**Working data**.
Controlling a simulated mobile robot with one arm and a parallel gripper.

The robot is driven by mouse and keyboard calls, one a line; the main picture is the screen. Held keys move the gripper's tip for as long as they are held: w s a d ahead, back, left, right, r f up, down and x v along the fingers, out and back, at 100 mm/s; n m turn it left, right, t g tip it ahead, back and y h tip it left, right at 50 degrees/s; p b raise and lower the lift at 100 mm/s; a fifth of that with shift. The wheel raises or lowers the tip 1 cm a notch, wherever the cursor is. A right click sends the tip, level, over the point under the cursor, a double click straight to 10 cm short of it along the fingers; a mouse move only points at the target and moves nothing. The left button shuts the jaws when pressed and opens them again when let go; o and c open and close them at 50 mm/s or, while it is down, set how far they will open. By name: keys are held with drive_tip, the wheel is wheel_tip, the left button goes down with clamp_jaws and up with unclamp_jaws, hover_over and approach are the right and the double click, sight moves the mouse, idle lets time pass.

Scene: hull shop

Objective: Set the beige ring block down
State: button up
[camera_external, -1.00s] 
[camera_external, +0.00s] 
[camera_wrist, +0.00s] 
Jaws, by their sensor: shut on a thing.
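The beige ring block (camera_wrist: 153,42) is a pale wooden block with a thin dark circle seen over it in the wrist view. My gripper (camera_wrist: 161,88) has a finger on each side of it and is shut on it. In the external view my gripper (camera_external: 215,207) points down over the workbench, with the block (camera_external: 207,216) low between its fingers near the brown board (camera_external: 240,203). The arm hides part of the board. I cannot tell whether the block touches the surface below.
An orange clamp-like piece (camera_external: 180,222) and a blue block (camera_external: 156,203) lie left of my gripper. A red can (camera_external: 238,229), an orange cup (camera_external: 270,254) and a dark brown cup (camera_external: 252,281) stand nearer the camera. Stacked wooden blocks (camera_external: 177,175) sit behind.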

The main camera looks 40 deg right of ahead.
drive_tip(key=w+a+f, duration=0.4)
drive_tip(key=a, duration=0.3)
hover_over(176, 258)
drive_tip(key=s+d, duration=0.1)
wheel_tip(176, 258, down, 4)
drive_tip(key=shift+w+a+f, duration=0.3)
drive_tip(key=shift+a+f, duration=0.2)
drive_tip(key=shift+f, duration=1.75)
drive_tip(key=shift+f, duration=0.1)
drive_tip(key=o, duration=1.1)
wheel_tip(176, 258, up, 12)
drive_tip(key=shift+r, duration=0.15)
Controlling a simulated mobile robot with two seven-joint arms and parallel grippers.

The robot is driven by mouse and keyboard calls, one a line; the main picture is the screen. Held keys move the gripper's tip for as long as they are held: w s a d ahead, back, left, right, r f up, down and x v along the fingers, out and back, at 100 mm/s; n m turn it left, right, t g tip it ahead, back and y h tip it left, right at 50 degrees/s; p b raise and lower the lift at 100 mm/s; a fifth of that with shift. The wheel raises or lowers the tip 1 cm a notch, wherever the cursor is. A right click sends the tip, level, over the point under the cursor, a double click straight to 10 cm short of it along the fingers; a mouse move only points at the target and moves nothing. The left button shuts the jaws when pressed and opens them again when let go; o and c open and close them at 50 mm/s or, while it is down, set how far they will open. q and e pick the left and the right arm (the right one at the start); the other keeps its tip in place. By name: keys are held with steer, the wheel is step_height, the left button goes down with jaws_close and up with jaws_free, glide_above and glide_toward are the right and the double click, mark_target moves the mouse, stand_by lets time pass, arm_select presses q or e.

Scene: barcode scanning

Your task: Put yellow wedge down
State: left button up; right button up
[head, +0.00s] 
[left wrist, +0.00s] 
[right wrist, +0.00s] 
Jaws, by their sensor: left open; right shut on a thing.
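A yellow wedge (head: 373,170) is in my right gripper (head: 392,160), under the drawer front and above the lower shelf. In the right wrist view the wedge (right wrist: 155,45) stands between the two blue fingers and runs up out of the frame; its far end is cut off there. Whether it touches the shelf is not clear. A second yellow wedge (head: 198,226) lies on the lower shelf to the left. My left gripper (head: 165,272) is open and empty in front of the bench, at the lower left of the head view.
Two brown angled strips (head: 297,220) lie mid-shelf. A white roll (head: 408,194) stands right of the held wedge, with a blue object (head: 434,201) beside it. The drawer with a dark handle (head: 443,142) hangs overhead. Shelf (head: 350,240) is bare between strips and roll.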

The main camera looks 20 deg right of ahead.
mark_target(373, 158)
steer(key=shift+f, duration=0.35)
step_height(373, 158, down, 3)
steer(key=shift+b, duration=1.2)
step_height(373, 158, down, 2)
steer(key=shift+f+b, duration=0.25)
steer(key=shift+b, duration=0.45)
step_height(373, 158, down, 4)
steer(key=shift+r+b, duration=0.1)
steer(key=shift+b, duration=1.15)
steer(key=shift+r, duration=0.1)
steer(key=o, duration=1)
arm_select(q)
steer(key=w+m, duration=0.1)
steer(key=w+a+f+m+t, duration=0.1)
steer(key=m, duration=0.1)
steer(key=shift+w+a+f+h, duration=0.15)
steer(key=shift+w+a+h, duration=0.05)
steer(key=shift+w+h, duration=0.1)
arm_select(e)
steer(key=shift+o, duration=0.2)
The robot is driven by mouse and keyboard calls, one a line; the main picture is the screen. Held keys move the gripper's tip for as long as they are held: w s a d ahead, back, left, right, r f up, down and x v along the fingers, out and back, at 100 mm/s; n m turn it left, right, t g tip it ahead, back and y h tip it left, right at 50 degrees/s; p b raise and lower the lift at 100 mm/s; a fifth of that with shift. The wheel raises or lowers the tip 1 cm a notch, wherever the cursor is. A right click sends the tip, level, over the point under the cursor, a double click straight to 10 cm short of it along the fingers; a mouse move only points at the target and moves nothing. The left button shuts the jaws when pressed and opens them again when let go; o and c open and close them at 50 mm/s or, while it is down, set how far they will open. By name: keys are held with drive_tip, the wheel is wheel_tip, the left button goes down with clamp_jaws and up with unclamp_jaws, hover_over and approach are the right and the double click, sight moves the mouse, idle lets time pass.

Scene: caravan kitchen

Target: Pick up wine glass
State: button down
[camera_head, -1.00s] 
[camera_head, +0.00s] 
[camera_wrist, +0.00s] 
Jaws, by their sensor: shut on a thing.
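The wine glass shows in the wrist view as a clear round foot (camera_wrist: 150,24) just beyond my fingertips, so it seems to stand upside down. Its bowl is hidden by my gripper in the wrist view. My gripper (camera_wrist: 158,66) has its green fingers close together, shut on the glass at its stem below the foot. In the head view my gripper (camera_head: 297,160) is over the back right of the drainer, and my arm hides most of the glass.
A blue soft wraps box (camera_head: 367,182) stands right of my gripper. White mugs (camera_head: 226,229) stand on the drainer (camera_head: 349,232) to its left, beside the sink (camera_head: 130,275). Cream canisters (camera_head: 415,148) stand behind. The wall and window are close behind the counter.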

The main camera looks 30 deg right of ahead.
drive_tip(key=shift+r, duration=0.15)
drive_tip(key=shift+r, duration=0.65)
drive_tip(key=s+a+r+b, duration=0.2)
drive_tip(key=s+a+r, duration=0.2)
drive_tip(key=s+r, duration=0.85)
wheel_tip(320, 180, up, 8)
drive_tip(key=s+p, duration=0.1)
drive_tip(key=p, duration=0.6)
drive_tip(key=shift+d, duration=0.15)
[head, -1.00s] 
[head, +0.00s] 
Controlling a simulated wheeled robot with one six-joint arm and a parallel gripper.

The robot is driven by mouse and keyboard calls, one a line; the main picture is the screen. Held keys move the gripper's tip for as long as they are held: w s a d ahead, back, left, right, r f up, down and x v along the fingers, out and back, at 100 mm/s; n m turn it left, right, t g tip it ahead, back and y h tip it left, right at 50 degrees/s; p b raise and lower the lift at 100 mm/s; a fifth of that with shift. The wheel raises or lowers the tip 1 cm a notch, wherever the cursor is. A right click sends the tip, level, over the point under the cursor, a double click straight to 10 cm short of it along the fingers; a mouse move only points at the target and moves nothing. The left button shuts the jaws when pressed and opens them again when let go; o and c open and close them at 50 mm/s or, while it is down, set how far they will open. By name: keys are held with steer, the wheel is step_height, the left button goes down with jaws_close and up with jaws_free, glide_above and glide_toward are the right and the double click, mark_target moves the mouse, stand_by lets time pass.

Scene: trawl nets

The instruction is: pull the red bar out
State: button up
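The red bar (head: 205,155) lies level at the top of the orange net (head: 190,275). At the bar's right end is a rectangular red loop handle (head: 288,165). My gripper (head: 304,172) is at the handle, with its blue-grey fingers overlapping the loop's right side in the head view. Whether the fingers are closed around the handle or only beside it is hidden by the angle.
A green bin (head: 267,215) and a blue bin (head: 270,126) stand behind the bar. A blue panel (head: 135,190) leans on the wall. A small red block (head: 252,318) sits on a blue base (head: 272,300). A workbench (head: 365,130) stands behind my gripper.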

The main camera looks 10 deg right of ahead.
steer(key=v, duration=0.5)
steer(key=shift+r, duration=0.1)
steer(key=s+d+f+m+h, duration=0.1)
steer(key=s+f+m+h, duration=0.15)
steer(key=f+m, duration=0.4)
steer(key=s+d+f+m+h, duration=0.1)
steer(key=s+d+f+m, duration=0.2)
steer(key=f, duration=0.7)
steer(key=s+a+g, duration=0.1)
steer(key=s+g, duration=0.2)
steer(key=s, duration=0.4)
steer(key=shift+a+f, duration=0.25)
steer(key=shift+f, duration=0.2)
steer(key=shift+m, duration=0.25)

**Aim of the task**. State the number of lines in this listing that contain the string "joint", and add nothing else.

**The reply**. 2